A persisted, hoping it would quiet, but alas, the next phase of the morning was the toddler story time. This occurred on the other side of the floor to where I was situated. And again the noise of this reverberated around the room making it near impossible to concentrate on the work I was attempting to do.
Clearly no autistic people were consulted or considered in the design of this great new building. Clearly the idea of this modern space and the look of it are far more important to those running the project than if the building is fit for the purpose it is to fulfil.
I don’t consider myself a stick-in-the-mud and don’t think that the totally silent library is necessarily a practical thing in the modern tech world we live in, but, this situation is quite ridiculous.
I consider my auditory sensory issues to be fairly mild in comparison to many other autistics, yet it was unbearable to me. I can’t imagine the overloading experience it would be to some of my friends. Likely meltdown or shutdown inducing.
I share this story of my day, to ask, how do we manage to ensure that neurodiversity and sensory sensitivity could be considered in the design phase of projects like these. There are so many places where we the sensory assault is very difficult to manage. Isn’t it perhaps time that autistics and sensory sensitive people were considered.
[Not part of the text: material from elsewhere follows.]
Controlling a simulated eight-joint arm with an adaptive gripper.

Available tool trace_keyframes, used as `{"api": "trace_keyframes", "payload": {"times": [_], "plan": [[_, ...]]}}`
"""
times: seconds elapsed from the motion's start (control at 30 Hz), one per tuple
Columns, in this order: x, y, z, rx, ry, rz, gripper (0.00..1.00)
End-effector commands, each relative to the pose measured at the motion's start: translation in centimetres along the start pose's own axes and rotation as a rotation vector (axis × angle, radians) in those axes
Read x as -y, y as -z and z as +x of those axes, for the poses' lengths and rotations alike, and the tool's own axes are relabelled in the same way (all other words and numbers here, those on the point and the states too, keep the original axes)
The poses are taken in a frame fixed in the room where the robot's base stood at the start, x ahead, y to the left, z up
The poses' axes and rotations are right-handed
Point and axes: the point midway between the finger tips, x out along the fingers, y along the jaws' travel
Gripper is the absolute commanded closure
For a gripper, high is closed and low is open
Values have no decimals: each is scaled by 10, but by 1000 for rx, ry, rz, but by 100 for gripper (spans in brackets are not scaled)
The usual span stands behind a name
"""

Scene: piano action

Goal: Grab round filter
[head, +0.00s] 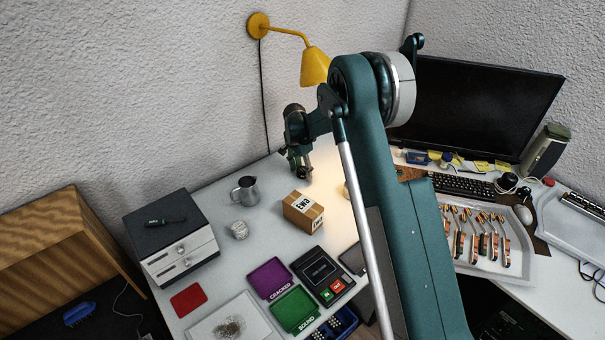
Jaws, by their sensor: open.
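My gripper (304,175) hangs above the back of the white table, pointing down, open and with nothing seen between its fingers. A small round, pale silvery object (238,230) stands on the table to the left of the cardboard box. It may be the round filter, but it is too small to be sure. My gripper is to the right of it and apart from it. A beige thing (347,190) is mostly hidden behind my arm, so I cannot tell its shape.
A metal pitcher (245,191) stands behind the silvery object. A cardboard box (303,211) is below my gripper in the picture. A yellow lamp (314,67) overhangs the back.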

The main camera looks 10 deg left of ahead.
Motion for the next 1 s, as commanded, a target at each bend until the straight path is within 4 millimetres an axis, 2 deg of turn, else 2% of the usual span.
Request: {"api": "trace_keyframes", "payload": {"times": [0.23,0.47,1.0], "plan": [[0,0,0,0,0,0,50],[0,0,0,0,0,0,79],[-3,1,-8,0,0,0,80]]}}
What is the way forward here. How do we stop this from continuing to happen and more and more places that were something of a haven for autistic and sensory sensitive people are wiped off the face of the earth.
I would contend too that a sensory haven for autistics is also going to be a pleasant space for non-autistic people to take time out, take a break from hustle and bustle of shopping and errands, to sit and do some work or reading too.
I look forward to hearing your points of view on this.